Noting that the issue of Jammu and Kashmir was presented to the Security Council in January 1948, the prime minister said: “And yet the issue remains unresolved after nearly seven decades.”
Mr Sharif said that Afghan President Hamid Karzai visited Islamabad last month, allowing Pakistan to reaffirm “our shared goal of a peaceful, stable and united Afghanistan.”
The Pakistani government, he said, supported an inclusive, Afghan-led and Afghan-owned peace process, leading to national reconciliation.
The prime minister said the United Nations needed reforms and Pakistan believed that the Security Council’s composition should be made more representative. The intended reforms must, however, plan for a dynamic future, not entrench or replicate outdated historical patterns, based on privileges, he warned.
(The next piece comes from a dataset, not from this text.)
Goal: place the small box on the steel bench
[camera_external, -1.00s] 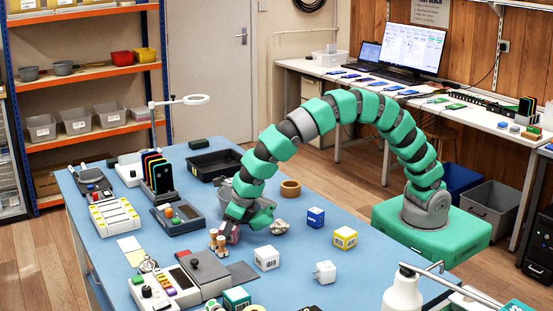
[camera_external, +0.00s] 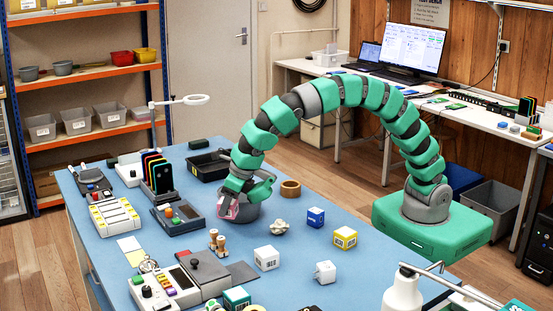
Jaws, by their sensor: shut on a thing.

He also stressed the need to fully restore the role and authority of the General Assembly.
The prime minister welcomed the resumption of the Middle Peace process, hoping that it would lead to the consolidation of an independent, viable and contiguous state of Palestine, based on the pre-1967 borders, with Al Quds Al Sharif as its capital.
The prime minister welcomed the US-Russia agreement on Syria and appealed to the Syrian government and opposition groups to work on a roadmap for national reconciliation and the necessary political transitions.
Mr Sharif said that Pakistan would continue its adherence to the policy of Credible Minimum Deterrence, without entering into an arms race.
“We would not, however, remain oblivious to the evolving security dynamics in South Asia, nor would we agree to arrangement that is detrimental to our security and strategic interests,” he said.
“Our position on the proposed Fissile Material Treaty is determined by our national security interests and the objective of strategic stability in South Asia.”
The prime minister said Pakistan qualified for full access to civil nuclear technology for peaceful purposes, to meet its growing energy needs, for continued economic growth.
Pakistan also had “impeccable credentials” to join the multilateral export control regime, including the Nuclear Suppliers Group, he added.